Posted on • Originally published at rmoff.net on

Ingesting XML data into Kafka - Introduction

XML has been around for 20+ years, and whilst other ways of serialising our data have gained popularity in more recent times (such as JSON, Avro, and Protobuf), XML is not going away soon. Part of that is down to technical reasons (clearly defined and documented schemas), and part of it is simply down to enterprise inertia - having adopted XML for systems in the last couple of decades, they’re not going to be changing now just for some short-term fad. See also COBOL.

Given this, it’s not an uncommon question to see asked in the Kafka community how one can get data from a source system that’s in XML form into a Kafka topic. Usually the route for ingestion from external systems into Kafka is Kafka Connect, whether than be from flat file, REST endpoint, message queue, or somewhere else.

🤔 What are we expecting to see in the Kafka topic?
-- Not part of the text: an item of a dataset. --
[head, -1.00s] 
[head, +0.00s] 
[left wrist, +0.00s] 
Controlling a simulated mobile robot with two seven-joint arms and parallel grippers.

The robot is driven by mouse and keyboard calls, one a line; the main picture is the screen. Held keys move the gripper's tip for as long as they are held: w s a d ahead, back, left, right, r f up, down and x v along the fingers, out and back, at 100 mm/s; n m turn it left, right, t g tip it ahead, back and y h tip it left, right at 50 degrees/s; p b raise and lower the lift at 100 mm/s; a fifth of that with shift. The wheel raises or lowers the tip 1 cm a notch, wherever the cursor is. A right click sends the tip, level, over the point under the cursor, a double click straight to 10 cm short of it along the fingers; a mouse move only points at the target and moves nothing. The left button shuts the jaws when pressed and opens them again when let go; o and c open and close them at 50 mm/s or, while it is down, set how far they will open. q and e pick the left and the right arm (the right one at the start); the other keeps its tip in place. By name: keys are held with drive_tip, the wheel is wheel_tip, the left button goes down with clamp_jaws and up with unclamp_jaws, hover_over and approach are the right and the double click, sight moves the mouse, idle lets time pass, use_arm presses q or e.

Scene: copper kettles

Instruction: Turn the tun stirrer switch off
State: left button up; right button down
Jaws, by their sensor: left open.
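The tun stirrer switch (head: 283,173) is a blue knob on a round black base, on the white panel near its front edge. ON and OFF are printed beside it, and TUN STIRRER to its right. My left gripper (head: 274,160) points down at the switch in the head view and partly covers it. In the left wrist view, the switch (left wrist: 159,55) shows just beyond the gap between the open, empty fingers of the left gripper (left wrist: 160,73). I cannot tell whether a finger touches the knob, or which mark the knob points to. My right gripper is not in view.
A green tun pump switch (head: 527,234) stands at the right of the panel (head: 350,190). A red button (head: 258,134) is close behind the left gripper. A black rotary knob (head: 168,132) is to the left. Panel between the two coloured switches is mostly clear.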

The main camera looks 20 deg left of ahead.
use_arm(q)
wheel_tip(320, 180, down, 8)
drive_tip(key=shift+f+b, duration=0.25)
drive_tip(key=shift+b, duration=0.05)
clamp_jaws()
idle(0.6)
Let’s start from the basics. Kafka messages are just bytes, so we can put whatever we want into it. We can dump XML into a Kafka topic, and now the Kafka topic has XML in it. But what are we expecting to do with that data? Unless our consuming application literally wants a stream of XML (in which case you are done now) then we need find a way to convert the XML data and its schema into a form that a Kafka consumer can read and access the actual schema.
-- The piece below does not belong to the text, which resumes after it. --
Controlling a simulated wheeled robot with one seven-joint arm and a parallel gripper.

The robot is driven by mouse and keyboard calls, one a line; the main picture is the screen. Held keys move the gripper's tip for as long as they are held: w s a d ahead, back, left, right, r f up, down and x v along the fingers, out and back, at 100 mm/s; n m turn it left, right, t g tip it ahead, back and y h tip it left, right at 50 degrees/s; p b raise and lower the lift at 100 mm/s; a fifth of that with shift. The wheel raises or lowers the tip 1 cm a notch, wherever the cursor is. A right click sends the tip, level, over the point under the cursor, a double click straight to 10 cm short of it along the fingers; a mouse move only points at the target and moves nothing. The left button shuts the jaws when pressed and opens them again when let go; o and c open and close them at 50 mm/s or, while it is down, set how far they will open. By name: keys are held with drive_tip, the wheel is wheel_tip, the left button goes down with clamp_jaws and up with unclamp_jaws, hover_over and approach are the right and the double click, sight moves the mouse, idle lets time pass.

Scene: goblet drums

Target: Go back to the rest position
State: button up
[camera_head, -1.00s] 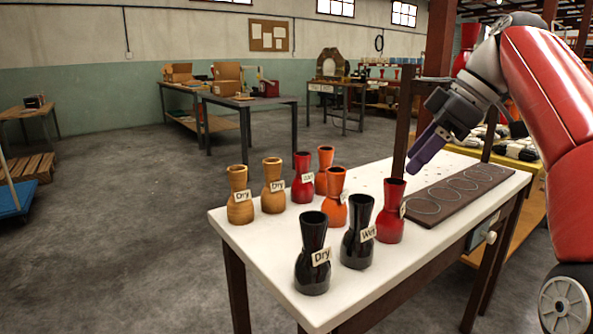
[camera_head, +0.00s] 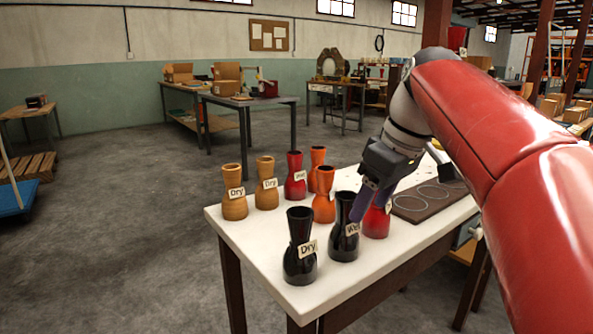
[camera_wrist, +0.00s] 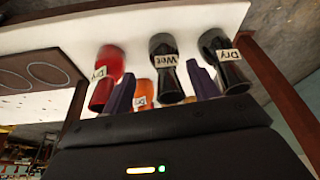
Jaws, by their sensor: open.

An XML message stored as plain text in Kafka:

Source Kafka message

<?xml version='1.0' encoding='UTF-8'?> <dataset> <record> <name>Edinburgh NCP</name> <space>E63</space> <occupied>false</occupied> </record> <record> <name>Bournemouth NCP</name> <space>E88</space> <occupied>true</occupied> </record> </dataset>

<?xml version='1.0' encoding='UTF-8'?> <dataset> <record> <name>Edinburgh NCP</name> <space>E63</space> <occupied>false</occupied> </record> <record> <name>Bournemouth NCP</name> <space>E88</space> <occupied>true</occupied> </record> </dataset>

It’s not much more different from a payload that looks like this

Source Kafka message

Bacon ipsum dolor amet strip steak fatback porchetta

Bacon ipsum dolor amet strip steak fatback porchetta

It’s just a string, and when it comes to a consuming application reading the message from the Kafka topic the application will need to know how to interpret that data, whether parsing the XML with an XSD, or figuring out some piggy-goodness 🐷.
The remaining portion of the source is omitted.